Output each line exactly as it appears, skipping any embedded picture.

Dataset records:

· · · · · · ·

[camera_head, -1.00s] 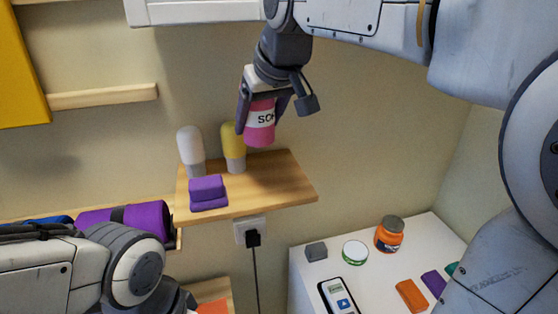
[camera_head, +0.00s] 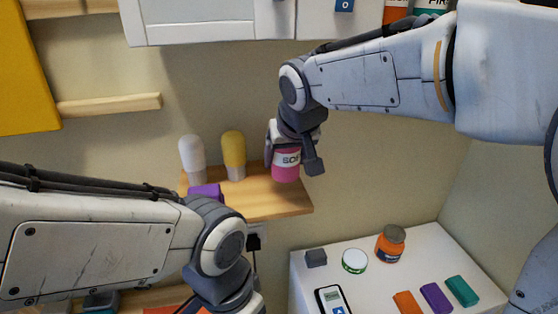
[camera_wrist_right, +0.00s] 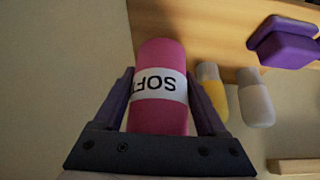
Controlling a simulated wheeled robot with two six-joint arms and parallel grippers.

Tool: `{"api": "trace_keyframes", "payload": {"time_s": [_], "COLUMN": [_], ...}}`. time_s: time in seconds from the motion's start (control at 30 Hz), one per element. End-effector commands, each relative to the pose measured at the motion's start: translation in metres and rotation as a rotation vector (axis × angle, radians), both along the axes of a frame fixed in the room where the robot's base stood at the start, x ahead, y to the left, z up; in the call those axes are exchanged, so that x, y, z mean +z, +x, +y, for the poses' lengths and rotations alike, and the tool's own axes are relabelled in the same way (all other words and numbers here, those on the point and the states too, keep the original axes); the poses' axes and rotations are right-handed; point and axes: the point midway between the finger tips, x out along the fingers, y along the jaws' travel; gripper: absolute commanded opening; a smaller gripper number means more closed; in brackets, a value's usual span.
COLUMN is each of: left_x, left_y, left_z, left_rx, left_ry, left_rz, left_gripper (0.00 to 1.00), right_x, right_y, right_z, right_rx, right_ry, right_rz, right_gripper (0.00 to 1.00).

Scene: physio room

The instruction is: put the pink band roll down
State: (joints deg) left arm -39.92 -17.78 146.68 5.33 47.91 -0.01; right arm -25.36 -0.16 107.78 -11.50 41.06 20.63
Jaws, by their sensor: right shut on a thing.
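The pink band roll (camera_head: 286,172) has a white label and stands upright in my right gripper (camera_head: 293,160), over the right part of the wooden wall shelf (camera_head: 270,202). In the right wrist view the fingers stand on both sides of the roll (camera_wrist_right: 158,118), and the label letters appear upside down. I cannot tell whether its base touches the shelf. My left arm crosses the lower left of the head view; its gripper's fingers are out of the picture.
A white bottle (camera_head: 193,158) and a yellow bottle (camera_head: 234,154) stand at the shelf's back left. A purple block (camera_head: 207,192) lies in front of them, partly hidden by my left arm. A white cabinet (camera_head: 220,22) hangs above. A white top (camera_head: 385,275) at lower right holds several items.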

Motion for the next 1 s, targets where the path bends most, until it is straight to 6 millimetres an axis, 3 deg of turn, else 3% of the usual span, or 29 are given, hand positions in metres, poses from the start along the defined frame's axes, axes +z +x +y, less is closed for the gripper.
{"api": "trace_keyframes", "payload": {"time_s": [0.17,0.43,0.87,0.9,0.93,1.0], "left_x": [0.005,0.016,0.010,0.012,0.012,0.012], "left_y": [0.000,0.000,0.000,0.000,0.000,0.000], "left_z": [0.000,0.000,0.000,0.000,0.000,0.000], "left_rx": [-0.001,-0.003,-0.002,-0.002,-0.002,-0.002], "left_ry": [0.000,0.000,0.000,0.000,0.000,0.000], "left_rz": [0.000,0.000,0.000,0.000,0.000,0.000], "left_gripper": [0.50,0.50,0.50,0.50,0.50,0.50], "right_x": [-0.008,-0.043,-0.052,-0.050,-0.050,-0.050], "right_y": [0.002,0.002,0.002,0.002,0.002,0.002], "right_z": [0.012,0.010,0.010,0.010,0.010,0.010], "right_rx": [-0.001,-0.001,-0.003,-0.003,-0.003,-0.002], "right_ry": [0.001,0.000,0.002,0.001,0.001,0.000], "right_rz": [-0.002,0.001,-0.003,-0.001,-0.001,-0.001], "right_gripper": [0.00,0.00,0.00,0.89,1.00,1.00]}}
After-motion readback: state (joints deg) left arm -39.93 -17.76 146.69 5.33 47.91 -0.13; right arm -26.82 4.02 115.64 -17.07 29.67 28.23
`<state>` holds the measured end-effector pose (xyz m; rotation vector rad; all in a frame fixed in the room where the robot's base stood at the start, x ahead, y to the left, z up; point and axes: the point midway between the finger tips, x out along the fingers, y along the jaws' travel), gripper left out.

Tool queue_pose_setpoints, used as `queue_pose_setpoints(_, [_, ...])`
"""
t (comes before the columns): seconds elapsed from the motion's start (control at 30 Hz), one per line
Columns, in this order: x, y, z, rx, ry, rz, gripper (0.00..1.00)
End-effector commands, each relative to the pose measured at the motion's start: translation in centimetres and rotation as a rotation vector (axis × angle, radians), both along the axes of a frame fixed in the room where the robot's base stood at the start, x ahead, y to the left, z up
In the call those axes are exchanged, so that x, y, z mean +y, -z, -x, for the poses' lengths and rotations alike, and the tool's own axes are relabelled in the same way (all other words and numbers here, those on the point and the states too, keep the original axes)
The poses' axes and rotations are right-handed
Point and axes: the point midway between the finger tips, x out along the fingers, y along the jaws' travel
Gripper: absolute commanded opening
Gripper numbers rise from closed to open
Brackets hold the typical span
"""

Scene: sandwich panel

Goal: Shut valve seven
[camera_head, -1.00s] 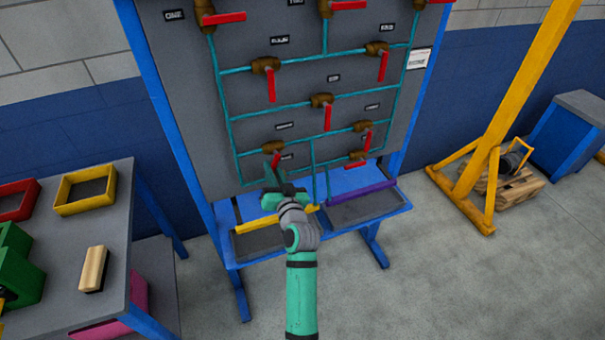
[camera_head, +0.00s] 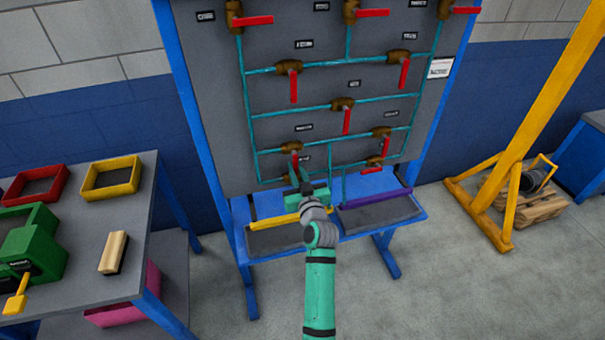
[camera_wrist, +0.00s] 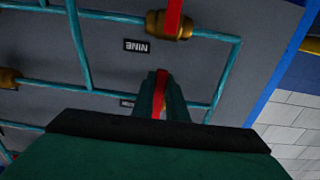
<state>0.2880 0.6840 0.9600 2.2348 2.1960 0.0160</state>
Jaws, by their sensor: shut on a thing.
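Valve seven (camera_head: 290,147) is the brass valve at the lower left of the grey panel, on a level teal pipe. Its small label is hard to read. Its red handle (camera_head: 295,159) hangs down, across the pipe. My gripper (camera_head: 298,177) is at the lower part of this handle, and its fingers hide the end. In the wrist view, the red handle (camera_wrist: 161,88) stands between my two fingers, which are shut on it. The valve's brass body is not clear in the wrist view.
A label NINE (camera_wrist: 136,45) shows upside down in the wrist view, near another brass valve (camera_wrist: 168,25). Trays with a yellow edge (camera_head: 275,223) and a purple edge (camera_head: 378,198) lie below the panel. A table (camera_head: 75,255) stands left; a yellow frame (camera_head: 520,150) stands right.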

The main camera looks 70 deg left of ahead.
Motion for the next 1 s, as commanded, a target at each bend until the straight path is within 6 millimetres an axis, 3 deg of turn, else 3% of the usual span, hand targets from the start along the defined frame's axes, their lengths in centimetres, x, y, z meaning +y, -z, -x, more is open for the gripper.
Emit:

· · · · · · ·

Output of the task:
[camera_head, -1.00s] 
[camera_head, +0.00s] 
[camera_wrist_right, +0.00s] 
Controlling a simulated wheeled robot with two six-joint arms and parallel grippers.

Tool: `{"api": "trace_keyframes", "payload": {"time_s": [_], "COLUMN": [_], ...}}`. time_s: time in seconds from the motion's start (control at 30 Hz), one per element. End-effector commands, each relative to the pose measured at the motion's start: translation in metres and rotation as a rotation vector (axis × angle, radians), both along the axes of a frame fixed in the room where the robot's base stood at the start, x ahead, y to the left, z up; in the call those axes are exchanged, so that x, y, z mean +z, +x, +y, for the poses' lengths and rotations alike, and the tool's own axes are relabelled in the same way (all other words and numbers here, those on the point and the states too, keep the original axes); the poses' axes and rotations are right-handed; point and axes: the point midway between the finger tips, x out along the fingers, y along the jaws' travel; gripper: absolute commanded opening; a smaller gripper number means more closed; in brackets, a value's usual span.
COLUMN is each of: left_x, left_y, left_z, left_rx, left_ry, left_rz, left_gripper (0.00 to 1.00), right_x, right_y, right_z, right_rx, right_ry, right_rz, right_gripper (0.00 to 1.00).

Scene: physio room

The instruction is: put the pink band roll down
State: (joints deg) left arm -39.92 -17.78 146.68 5.33 47.91 -0.01; right arm -25.36 -0.16 107.78 -11.50 41.06 20.63
Jaws, by their sensor: right shut on a thing.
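The pink band roll (camera_head: 286,172) has a white label and stands upright in my right gripper (camera_head: 293,160), over the right part of the wooden wall shelf (camera_head: 270,202). In the right wrist view the fingers stand on both sides of the roll (camera_wrist_right: 158,118), and the label letters appear upside down. I cannot tell whether its base touches the shelf. My left arm crosses the lower left of the head view; its gripper's fingers are out of the picture.
A white bottle (camera_head: 193,158) and a yellow bottle (camera_head: 234,154) stand at the shelf's back left. A purple block (camera_head: 207,192) lies in front of them, partly hidden by my left arm. A white cabinet (camera_head: 220,22) hangs above. A white top (camera_head: 385,275) at lower right holds several items.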

Motion for the next 1 s, targets where the path bends most, until it is straight to 6 millimetres an axis, 3 deg of turn, else 3% of the usual span, or 29 are given, hand positions in metres, poses from the start along the defined frame's axes, axes +z +x +y, less is closed for the gripper.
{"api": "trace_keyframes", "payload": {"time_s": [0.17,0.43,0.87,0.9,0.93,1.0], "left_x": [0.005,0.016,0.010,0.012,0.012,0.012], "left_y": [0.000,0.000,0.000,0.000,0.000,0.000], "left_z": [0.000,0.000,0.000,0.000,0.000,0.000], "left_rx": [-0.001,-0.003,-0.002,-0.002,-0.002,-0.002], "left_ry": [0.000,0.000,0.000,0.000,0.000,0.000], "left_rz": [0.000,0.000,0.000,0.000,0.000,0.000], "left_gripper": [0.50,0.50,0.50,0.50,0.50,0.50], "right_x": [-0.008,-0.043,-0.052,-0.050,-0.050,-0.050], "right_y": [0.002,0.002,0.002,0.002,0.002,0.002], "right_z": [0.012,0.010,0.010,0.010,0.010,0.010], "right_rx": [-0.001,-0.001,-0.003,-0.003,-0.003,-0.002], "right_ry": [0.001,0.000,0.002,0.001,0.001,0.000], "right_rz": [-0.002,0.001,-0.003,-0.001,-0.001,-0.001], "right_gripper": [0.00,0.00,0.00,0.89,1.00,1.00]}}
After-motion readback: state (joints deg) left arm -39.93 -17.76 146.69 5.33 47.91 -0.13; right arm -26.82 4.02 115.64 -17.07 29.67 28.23
`<state>` holds the measured end-effector pose (xyz m; rotation vector rad; all in a frame fixed in the room where the robot's base stood at the start, x ahead, y to the left, z up; point and axes: the point midway between the finger tips, x out along the fingers, y along the jaws' travel), gripper left out.

Tool queue_pose_setpoints, used as `queue_pose_setpoints(_, [_, ...])`
"""
t (comes before the columns): seconds elapsed from the motion's start (control at 30 Hz), one per line
Columns, in this order: x, y, z, rx, ry, rz, gripper (0.00..1.00)
End-effector commands, each relative to the pose measured at the motion's start: translation in centimetres and rotation as a rotation vector (axis × angle, radians), both along the axes of a frame fixed in the room where the robot's base stood at the start, x ahead, y to the left, z up
In the call those axes are exchanged, so that x, y, z mean +y, -z, -x, for the poses' lengths and rotations alike, and the tool's own axes are relabelled in the same way (all other words and numbers here, those on the point and the states too, keep the original axes)
The poses' axes and rotations are right-handed
Point and axes: the point midway between the finger tips, x out along the fingers, y along the jaws' travel
Gripper: absolute commanded opening
Gripper numbers rise from closed to open
Brackets hold the typical span
"""

Scene: sandwich panel

Goal: Shut valve seven
[camera_head, -1.00s] 
[camera_head, +0.00s] 
[camera_wrist, +0.00s] 
<state>0.2880 0.6840 0.9600 2.2348 2.1960 0.0160</state>
Jaws, by their sensor: shut on a thing.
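Valve seven (camera_head: 290,147) is the brass valve at the lower left of the grey panel, on a level teal pipe. Its small label is hard to read. Its red handle (camera_head: 295,159) hangs down, across the pipe. My gripper (camera_head: 298,177) is at the lower part of this handle, and its fingers hide the end. In the wrist view, the red handle (camera_wrist: 161,88) stands between my two fingers, which are shut on it. The valve's brass body is not clear in the wrist view.
A label NINE (camera_wrist: 136,45) shows upside down in the wrist view, near another brass valve (camera_wrist: 168,25). Trays with a yellow edge (camera_head: 275,223) and a purple edge (camera_head: 378,198) lie below the panel. A table (camera_head: 75,255) stands left; a yellow frame (camera_head: 520,150) stands right.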

The main camera looks 70 deg left of ahead.
Motion for the next 1 s, as commanded, a target at each bend until the straight path is within 6 millimetres an axis, 3 deg of turn, else 3% of the usual span, hand targets from the start along the defined frame's axes, their lengths in centimetres, x, y, z meaning +y, -z, -x, more is open for the gripper.
Emit:

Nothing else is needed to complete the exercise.